#### Requirement:
Repeat the listing in full, word for word.
▼▼▼
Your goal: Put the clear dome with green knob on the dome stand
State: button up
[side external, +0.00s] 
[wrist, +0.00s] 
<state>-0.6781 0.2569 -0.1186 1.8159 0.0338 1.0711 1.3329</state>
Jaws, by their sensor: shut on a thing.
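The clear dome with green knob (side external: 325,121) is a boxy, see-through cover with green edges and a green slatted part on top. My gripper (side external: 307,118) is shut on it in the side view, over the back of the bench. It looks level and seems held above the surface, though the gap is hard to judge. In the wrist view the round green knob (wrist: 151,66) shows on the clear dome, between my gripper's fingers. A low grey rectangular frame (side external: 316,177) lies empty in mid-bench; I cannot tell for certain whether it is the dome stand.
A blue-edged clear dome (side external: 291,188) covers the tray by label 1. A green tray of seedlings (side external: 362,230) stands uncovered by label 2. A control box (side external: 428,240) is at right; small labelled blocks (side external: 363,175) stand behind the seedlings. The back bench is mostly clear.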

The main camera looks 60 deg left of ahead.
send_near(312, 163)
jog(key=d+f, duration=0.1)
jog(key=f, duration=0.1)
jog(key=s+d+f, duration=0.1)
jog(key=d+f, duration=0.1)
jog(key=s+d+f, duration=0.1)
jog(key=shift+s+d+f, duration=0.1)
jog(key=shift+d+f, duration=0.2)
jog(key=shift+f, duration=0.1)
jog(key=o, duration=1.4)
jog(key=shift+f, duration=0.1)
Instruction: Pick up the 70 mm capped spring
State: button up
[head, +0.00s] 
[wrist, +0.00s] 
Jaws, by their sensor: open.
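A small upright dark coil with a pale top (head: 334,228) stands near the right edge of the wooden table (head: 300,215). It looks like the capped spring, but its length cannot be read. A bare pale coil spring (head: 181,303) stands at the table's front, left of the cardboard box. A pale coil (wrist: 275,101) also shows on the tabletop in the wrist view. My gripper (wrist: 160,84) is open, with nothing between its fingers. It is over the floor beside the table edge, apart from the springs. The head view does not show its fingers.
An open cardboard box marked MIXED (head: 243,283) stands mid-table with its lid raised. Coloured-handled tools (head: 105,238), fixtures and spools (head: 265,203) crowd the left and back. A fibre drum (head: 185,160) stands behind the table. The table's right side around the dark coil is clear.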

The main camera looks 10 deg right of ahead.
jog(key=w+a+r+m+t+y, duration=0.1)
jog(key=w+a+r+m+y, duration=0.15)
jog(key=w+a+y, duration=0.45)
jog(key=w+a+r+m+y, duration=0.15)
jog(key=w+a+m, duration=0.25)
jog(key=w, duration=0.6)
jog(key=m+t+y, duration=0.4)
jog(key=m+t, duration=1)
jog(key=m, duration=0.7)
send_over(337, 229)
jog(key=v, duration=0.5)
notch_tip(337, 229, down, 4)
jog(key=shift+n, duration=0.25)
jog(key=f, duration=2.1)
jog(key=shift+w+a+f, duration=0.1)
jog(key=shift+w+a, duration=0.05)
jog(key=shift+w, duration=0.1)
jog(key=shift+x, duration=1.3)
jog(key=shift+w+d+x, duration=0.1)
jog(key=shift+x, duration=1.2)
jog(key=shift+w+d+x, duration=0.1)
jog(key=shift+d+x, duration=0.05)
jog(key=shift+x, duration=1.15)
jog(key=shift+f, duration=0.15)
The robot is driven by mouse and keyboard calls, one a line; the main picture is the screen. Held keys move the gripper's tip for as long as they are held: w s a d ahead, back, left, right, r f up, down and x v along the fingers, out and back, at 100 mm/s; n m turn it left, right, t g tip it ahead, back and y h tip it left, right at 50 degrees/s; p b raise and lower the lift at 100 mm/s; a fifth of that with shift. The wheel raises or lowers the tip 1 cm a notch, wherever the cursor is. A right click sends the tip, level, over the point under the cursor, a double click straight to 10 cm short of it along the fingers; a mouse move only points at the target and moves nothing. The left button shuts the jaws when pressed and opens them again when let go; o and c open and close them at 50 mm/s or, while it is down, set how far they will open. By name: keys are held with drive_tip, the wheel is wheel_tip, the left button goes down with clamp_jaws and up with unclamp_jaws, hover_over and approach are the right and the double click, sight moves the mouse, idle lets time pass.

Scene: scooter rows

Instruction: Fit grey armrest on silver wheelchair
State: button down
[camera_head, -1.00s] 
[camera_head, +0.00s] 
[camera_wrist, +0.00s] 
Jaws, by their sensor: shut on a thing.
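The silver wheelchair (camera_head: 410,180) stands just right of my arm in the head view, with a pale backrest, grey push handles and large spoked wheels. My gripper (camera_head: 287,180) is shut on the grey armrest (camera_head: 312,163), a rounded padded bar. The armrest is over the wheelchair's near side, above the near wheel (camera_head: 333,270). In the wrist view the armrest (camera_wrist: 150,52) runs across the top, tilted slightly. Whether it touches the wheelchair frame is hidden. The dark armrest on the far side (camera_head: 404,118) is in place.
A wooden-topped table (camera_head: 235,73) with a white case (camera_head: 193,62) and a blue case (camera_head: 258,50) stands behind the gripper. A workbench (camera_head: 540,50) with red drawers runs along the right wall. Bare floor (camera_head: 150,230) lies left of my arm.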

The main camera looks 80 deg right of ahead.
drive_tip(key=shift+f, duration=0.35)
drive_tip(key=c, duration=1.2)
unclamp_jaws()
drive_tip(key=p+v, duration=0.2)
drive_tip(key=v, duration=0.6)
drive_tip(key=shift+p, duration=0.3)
▲▲▲
#### Solution to this task:
Your goal: Put the clear dome with green knob on the dome stand
State: button up
[side external, +0.00s] 
[wrist, +0.00s] 
<state>-0.6781 0.2569 -0.1186 1.8159 0.0338 1.0711 1.3329</state>
Jaws, by their sensor: shut on a thing.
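The clear dome with green knob (side external: 325,121) is a boxy, see-through cover with green edges and a green slatted part on top. My gripper (side external: 307,118) is shut on it in the side view, over the back of the bench. It looks level and seems held above the surface, though the gap is hard to judge. In the wrist view the round green knob (wrist: 151,66) shows on the clear dome, between my gripper's fingers. A low grey rectangular frame (side external: 316,177) lies empty in mid-bench; I cannot tell for certain whether it is the dome stand.
A blue-edged clear dome (side external: 291,188) covers the tray by label 1. A green tray of seedlings (side external: 362,230) stands uncovered by label 2. A control box (side external: 428,240) is at right; small labelled blocks (side external: 363,175) stand behind the seedlings. The back bench is mostly clear.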

The main camera looks 60 deg left of ahead.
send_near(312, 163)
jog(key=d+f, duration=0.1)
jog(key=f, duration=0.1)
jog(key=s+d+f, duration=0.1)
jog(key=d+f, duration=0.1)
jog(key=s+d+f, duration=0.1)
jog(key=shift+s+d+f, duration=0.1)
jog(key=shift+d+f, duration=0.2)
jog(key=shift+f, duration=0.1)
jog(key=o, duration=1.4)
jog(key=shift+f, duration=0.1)
Instruction: Pick up the 70 mm capped spring
State: button up
[head, +0.00s] 
[wrist, +0.00s] 
Jaws, by their sensor: open.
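A small upright dark coil with a pale top (head: 334,228) stands near the right edge of the wooden table (head: 300,215). It looks like the capped spring, but its length cannot be read. A bare pale coil spring (head: 181,303) stands at the table's front, left of the cardboard box. A pale coil (wrist: 275,101) also shows on the tabletop in the wrist view. My gripper (wrist: 160,84) is open, with nothing between its fingers. It is over the floor beside the table edge, apart from the springs. The head view does not show its fingers.
An open cardboard box marked MIXED (head: 243,283) stands mid-table with its lid raised. Coloured-handled tools (head: 105,238), fixtures and spools (head: 265,203) crowd the left and back. A fibre drum (head: 185,160) stands behind the table. The table's right side around the dark coil is clear.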

The main camera looks 10 deg right of ahead.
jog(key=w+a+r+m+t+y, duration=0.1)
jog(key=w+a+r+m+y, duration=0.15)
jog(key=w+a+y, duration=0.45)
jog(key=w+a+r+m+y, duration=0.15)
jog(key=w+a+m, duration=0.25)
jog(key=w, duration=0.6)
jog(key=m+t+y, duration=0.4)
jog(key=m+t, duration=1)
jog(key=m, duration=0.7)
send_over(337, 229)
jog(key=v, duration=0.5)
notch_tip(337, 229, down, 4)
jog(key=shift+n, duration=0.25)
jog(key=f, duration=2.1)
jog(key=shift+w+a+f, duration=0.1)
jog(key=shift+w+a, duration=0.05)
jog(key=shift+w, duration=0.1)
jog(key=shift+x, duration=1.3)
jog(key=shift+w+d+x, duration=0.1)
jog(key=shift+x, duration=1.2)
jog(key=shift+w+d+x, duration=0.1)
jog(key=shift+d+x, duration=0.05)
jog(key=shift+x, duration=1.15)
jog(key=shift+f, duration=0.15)
The robot is driven by mouse and keyboard calls, one a line; the main picture is the screen. Held keys move the gripper's tip for as long as they are held: w s a d ahead, back, left, right, r f up, down and x v along the fingers, out and back, at 100 mm/s; n m turn it left, right, t g tip it ahead, back and y h tip it left, right at 50 degrees/s; p b raise and lower the lift at 100 mm/s; a fifth of that with shift. The wheel raises or lowers the tip 1 cm a notch, wherever the cursor is. A right click sends the tip, level, over the point under the cursor, a double click straight to 10 cm short of it along the fingers; a mouse move only points at the target and moves nothing. The left button shuts the jaws when pressed and opens them again when let go; o and c open and close them at 50 mm/s or, while it is down, set how far they will open. By name: keys are held with drive_tip, the wheel is wheel_tip, the left button goes down with clamp_jaws and up with unclamp_jaws, hover_over and approach are the right and the double click, sight moves the mouse, idle lets time pass.

Scene: scooter rows

Instruction: Fit grey armrest on silver wheelchair
State: button down
[camera_head, -1.00s] 
[camera_head, +0.00s] 
[camera_wrist, +0.00s] 
Jaws, by their sensor: shut on a thing.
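The silver wheelchair (camera_head: 410,180) stands just right of my arm in the head view, with a pale backrest, grey push handles and large spoked wheels. My gripper (camera_head: 287,180) is shut on the grey armrest (camera_head: 312,163), a rounded padded bar. The armrest is over the wheelchair's near side, above the near wheel (camera_head: 333,270). In the wrist view the armrest (camera_wrist: 150,52) runs across the top, tilted slightly. Whether it touches the wheelchair frame is hidden. The dark armrest on the far side (camera_head: 404,118) is in place.
A wooden-topped table (camera_head: 235,73) with a white case (camera_head: 193,62) and a blue case (camera_head: 258,50) stands behind the gripper. A workbench (camera_head: 540,50) with red drawers runs along the right wall. Bare floor (camera_head: 150,230) lies left of my arm.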

The main camera looks 80 deg right of ahead.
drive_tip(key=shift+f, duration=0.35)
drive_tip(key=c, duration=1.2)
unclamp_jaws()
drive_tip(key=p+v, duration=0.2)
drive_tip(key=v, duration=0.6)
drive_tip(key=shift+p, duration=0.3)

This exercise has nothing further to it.